Recently, Fred Chong proposed a 4th force to driving Long Tail markets (in addition to the three Chris Anderson identifies in his book), which I attempted to clarify in my last post as corresponding to the Price component of marketing’s 4Ps. One of the unique aspects of this particular “P” is that it is the final piece that must fall into place to close a sale. In some ways, it is the dividing line between products that are sold to a market and products that are sold by a salesperson in that if a list price is not set, then a direct negotiation must take place between buyer and seller.

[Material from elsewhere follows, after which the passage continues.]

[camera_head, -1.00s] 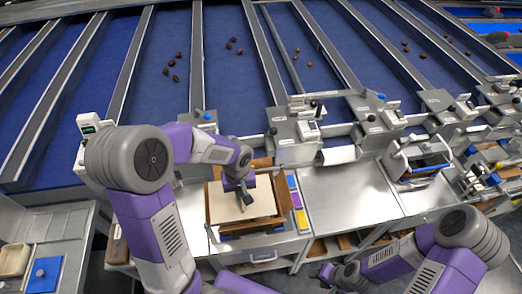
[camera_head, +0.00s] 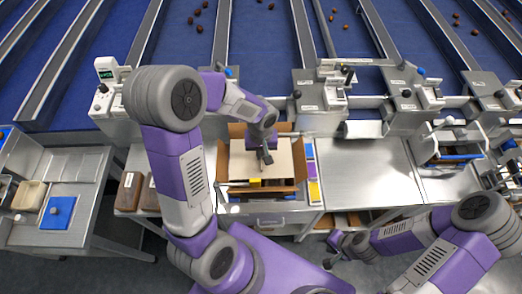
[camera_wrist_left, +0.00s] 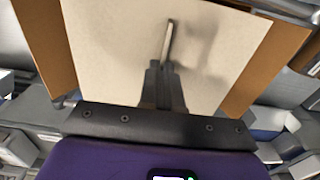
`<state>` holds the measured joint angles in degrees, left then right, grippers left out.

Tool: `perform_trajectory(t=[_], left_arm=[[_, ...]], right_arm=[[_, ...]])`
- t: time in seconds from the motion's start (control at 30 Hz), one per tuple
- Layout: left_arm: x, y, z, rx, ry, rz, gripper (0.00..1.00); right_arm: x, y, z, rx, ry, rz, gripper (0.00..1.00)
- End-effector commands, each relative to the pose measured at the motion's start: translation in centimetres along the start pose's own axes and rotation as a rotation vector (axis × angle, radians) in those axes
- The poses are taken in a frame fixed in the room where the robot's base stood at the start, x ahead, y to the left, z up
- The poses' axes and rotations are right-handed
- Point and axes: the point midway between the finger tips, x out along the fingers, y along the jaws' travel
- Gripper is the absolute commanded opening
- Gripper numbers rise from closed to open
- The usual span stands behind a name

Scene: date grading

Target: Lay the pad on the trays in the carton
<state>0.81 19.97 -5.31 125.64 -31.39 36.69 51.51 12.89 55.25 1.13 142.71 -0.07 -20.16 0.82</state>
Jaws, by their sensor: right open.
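The pad (camera_head: 245,160) is a flat cream sheet lying level in the mouth of the open brown carton (camera_head: 262,190). It fills most of the opening. In the left wrist view the pad (camera_wrist_left: 105,40) sits between brown carton flaps (camera_wrist_left: 43,45). My left gripper (camera_head: 265,157) points down over the pad's middle. In the left wrist view its fingers (camera_wrist_left: 168,45) are close together on a thin upright part at the pad. My right gripper (camera_head: 332,252) is open and empty, low in front of the bench.
A steel bench top (camera_head: 365,175) is clear right of the carton. Purple and yellow strips (camera_head: 312,175) lie beside the carton. A side table with a blue-lidded box (camera_head: 60,212) stands at the left. Blue lanes with dates (camera_head: 270,60) run behind.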

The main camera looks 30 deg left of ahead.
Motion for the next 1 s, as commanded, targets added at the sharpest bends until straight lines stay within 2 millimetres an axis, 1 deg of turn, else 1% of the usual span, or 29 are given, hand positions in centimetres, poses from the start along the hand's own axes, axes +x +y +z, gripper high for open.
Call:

If we take Fred’s proposal seriously (I asked Chris Anderson to check it out and here is his response: “I agree that there is a fourth force, involving dynamic/flexible pricing. I hinted at that in the book, both with the “Rule 2: Cut the price in half. Now lower it.” theme from the original article and the “economic of abundance” chapter and its embrace of free. And, in a sense, my next book, FREE is all about this grand experiment in making money by giving things away. ), then a natural conclusion is that SaaS/Web applications that provide the ability to automate the negotiation process between individual buyers and sellers and set deal-specific pricing in real-time have the ability to drive the Long Tail to it’s natural limit, a market of one. In other words, Web 1.0 made content/information free, enabling companies to profitably service the long tail, but Web 2.0 is making interaction/communication free, enabling them to push out on the Long Tail from mass market to niche market to individual buyer/seller transactions. While it isn’t necessary to use a Web 2.0 approach to achieve this (e.g., eBay arguably was the first hughly successful offering of this nature), it will be interesting to see how much farther out on the Long Tail we can go by leveraging applications that directly connect individuals, such as social networks, chat, VOIP, etc. and offer very flexible and granular pricing capabilities, such as microfinancing and ad serving.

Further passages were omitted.